The Shelbyville Daily has a banner that reads "once a week, every week".

We find out that the towns originally split because Shelbyville Manhattan wanted to marry his attractive cousins and Jebediah Springfield wouldn't allow it.

Jebediah Springfield: People, our search is over! On this site we shall build a new town where we can worship freely, govern justly, and grow vast fields of hemp for making rope and blankets.
Shelbyville Manhattan: Yes! And marry our cousins.
Jebediah Springfield: I was- wha... what are you talking about, Shelbyville? Why would we want to marry our cousins?
Shelbyville Manhattan: Because they're so attractive. I... I thought that was the whole point of this journey.
Jebediah Springfield: Absolutely not!
Shelbyville Manhattan: I tell you, I won't live in a town that robs men of the right to marry their cousins!


And of course classic quotes:

Ned Flanders: Pardon me, neighbourinos. Some of our boys are lost in your town. You wouldn't have happenned to see them, by any chance?
Shelbyvillian #1: Sounds like Springfield's got a discipline problem.
Shelbyvillian #2: Maybe that's why we beat them at football nearly half the time.


Homer: That tree's been in Springfield since the time of our forefathers. Give it back or we'll bust in there and take it!
Shelby's Dad: Bust in here and take it? You must be stupider than you look.
Homer: Stupider like a fox!


At home, Marge vacuums under Homer's feet.
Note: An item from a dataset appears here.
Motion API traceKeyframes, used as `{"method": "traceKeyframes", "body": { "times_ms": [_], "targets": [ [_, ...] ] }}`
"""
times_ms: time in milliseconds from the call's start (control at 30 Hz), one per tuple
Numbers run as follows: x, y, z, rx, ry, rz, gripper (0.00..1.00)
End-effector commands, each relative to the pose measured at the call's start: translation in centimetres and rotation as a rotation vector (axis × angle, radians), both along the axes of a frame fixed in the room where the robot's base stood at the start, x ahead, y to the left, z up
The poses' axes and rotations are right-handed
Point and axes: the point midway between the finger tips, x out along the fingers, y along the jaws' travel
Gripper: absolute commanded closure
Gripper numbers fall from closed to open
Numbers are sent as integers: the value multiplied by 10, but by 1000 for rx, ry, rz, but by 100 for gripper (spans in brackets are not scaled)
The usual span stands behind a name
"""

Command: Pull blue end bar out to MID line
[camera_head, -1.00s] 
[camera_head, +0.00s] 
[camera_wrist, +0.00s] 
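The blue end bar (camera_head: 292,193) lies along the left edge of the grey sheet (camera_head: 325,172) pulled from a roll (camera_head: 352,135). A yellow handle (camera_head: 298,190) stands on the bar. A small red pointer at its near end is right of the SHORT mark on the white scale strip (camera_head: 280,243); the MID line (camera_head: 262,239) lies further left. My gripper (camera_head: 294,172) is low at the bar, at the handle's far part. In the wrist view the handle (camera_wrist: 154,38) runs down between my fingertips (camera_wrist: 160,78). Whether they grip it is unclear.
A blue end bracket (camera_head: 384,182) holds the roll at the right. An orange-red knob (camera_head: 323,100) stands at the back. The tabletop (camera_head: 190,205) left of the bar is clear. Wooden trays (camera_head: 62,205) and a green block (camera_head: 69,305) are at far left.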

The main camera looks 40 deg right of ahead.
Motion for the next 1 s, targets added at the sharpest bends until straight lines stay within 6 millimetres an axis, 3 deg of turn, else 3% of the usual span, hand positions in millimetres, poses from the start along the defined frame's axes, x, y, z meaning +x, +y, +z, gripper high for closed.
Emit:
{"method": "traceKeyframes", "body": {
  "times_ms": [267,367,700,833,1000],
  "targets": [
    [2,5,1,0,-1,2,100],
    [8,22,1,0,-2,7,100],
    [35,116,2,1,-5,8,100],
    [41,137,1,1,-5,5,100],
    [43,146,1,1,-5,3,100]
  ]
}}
Marge: Where are you going, Bart?
Bart: Mom, you won't believe this, but something you said the other
day really got through to me.
Marge: [happy] Mmm!
Bart: And now, I am going to teach some kids a lesson. [slams door]
Marge: I choose to take that literally.
Bart: [outside] Death to Shelbyville!
Homer: Yes, Bart's a tutor now. Tute on, son! Tute on.

This entire sequence is amazing:

Ned: OK, folks, look: I called the police captain in Shelbyville.
He says he hasn't seen our kids, but if they show up in the
morgue, he'll fax us.
Mr. Van H: Oh, man, I _hate_ those Shelbyville jerks.
Mrs. Van H: Honey, _I_ was born in Shelbyville.
Mr. Van H: And it tears me up inside!
Marge: This is my fault. I tried to teach Bart about town pride,
but the power of my words filled him with a sort of madness.
Homer: Now, Marge, you can't blame all of Bart's problems on your
one little speech. If anything turned him bad, it's that
time you let him wear a bathing suit instead of underwear.
_And_ let's not forget your little speech!
Marge: Isn't there anything we can do?
Homer: Yes there is! Come on, everybody, let's go into Shelbyville
and get those kids back ourselves. I got an RV we can use:
Flanderses!
Everyone: Yay! Let's do it. etc.
Flanders: Well, OK, but you know, just go a little bit easy on --
Homer: Pile in, everybody. No time to wipe your feet.